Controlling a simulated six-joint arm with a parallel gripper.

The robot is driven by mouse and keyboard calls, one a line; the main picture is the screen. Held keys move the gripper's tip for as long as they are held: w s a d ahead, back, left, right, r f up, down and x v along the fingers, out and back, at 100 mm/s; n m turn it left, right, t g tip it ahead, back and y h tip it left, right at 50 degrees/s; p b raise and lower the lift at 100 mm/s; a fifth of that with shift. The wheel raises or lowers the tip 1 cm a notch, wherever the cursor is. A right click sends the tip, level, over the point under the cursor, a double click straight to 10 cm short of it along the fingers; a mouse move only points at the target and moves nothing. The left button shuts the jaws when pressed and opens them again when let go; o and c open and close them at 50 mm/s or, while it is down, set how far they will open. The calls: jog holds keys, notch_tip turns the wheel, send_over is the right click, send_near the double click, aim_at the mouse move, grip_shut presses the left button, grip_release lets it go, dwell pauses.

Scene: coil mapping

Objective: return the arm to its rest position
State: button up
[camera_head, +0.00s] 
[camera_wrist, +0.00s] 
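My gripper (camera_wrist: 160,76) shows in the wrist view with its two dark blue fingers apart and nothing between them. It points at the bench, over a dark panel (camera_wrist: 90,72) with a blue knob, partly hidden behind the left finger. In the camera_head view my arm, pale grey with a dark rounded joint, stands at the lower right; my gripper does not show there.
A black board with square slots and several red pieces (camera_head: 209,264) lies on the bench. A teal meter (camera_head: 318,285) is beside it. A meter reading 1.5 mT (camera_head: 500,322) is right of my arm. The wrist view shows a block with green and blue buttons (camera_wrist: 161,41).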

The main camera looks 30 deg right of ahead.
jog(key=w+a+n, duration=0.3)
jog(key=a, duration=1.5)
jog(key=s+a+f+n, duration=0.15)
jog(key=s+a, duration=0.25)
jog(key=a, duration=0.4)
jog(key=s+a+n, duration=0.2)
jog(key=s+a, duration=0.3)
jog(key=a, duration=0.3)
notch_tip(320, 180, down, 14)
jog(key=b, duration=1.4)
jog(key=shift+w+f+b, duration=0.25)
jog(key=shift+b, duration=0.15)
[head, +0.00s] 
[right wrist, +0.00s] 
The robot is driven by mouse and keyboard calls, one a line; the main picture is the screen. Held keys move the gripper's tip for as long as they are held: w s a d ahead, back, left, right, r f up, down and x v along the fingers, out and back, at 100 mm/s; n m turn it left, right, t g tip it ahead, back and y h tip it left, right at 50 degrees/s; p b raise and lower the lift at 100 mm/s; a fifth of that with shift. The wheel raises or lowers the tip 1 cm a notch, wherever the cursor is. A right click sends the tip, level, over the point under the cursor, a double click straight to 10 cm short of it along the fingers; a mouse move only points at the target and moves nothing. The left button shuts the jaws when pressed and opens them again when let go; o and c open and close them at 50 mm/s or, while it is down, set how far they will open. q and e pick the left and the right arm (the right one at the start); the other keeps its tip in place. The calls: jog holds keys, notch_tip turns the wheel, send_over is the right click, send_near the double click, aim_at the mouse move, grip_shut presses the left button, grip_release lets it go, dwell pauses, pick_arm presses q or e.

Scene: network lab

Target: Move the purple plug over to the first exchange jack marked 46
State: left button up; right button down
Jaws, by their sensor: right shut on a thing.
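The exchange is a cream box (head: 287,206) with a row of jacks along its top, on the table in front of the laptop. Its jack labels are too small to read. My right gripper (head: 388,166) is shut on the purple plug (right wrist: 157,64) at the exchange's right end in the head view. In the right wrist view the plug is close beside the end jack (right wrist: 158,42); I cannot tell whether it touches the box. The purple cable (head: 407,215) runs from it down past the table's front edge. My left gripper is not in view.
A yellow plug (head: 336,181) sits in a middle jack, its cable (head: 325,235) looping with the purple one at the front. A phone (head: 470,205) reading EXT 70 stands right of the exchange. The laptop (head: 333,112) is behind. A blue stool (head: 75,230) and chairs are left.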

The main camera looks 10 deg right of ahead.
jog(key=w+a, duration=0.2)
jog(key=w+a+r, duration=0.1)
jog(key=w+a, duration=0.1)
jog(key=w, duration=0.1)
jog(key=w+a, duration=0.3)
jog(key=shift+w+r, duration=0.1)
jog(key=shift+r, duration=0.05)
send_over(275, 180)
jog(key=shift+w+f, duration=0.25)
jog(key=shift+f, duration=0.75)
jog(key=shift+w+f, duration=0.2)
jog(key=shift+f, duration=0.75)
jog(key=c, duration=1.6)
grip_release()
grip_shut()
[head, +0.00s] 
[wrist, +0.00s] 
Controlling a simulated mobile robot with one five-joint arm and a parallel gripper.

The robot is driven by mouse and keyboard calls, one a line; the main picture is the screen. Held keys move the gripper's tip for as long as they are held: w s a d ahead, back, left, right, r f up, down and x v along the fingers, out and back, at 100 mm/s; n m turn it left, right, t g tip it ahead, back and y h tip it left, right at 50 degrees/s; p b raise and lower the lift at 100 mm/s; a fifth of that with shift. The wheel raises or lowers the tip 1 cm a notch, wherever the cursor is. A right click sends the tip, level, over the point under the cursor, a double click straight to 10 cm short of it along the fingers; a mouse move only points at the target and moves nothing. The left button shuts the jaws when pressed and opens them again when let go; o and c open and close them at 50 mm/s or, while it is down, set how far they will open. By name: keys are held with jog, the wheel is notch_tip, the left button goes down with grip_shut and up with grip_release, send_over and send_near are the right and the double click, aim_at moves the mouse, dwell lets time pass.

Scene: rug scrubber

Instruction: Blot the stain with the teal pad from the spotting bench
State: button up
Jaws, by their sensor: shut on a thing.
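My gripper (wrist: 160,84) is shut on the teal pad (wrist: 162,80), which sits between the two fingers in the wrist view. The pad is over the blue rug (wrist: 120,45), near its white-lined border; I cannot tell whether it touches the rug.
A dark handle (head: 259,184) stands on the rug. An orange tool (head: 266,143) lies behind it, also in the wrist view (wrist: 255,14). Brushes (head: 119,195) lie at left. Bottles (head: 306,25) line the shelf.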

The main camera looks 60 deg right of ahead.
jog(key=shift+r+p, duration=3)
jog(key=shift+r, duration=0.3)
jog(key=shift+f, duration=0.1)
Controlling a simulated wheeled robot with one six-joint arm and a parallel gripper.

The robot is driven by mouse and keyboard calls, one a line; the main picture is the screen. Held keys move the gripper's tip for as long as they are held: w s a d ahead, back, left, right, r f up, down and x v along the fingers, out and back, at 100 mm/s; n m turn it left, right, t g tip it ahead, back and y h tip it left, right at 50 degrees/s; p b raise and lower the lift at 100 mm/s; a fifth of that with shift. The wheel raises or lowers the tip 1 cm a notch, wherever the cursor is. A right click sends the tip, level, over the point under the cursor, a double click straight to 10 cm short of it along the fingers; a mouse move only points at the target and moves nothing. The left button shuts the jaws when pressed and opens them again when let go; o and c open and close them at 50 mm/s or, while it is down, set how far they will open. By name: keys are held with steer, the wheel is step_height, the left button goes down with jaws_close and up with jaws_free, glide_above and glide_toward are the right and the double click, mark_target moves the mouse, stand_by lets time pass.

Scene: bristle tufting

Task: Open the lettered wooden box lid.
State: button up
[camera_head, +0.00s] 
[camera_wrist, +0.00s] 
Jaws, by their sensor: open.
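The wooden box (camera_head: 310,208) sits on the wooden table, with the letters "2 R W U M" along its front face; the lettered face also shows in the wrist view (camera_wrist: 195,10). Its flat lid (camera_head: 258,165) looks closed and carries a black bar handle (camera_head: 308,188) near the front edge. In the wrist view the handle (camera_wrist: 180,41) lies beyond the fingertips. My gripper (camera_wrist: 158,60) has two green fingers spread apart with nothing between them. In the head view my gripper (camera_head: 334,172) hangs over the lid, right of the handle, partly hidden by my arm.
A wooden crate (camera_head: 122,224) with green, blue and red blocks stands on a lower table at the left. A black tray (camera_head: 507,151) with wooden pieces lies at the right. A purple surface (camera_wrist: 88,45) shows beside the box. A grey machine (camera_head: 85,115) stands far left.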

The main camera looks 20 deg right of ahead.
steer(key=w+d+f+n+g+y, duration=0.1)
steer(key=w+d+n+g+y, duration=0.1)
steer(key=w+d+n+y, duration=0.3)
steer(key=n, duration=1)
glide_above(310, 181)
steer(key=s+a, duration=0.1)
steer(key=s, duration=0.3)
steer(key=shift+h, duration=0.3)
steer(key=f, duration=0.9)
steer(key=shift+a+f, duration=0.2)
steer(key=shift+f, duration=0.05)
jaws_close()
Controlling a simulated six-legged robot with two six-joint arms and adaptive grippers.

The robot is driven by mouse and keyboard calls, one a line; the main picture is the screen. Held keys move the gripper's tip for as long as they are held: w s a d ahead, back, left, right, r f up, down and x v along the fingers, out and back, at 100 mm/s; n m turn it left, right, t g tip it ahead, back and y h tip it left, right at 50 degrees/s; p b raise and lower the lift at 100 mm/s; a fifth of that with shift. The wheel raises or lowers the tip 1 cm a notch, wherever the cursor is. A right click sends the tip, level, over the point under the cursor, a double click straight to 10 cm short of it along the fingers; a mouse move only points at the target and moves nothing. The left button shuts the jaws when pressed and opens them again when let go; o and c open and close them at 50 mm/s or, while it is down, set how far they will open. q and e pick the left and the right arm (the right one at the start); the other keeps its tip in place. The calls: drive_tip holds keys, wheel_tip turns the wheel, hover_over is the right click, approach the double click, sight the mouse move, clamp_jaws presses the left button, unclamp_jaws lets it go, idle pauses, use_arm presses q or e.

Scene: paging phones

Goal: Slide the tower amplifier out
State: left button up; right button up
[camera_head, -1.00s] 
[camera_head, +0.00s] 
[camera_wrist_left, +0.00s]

================

DIRECTION
Write out again, unchanged, every line from the line containing "[camera_head, -1.00s]" to the final line of the material above.

SOLUTION TO THIS PROBLEM
[camera_head, -1.00s] 
[camera_head, +0.00s] 
[camera_wrist_left, +0.00s]

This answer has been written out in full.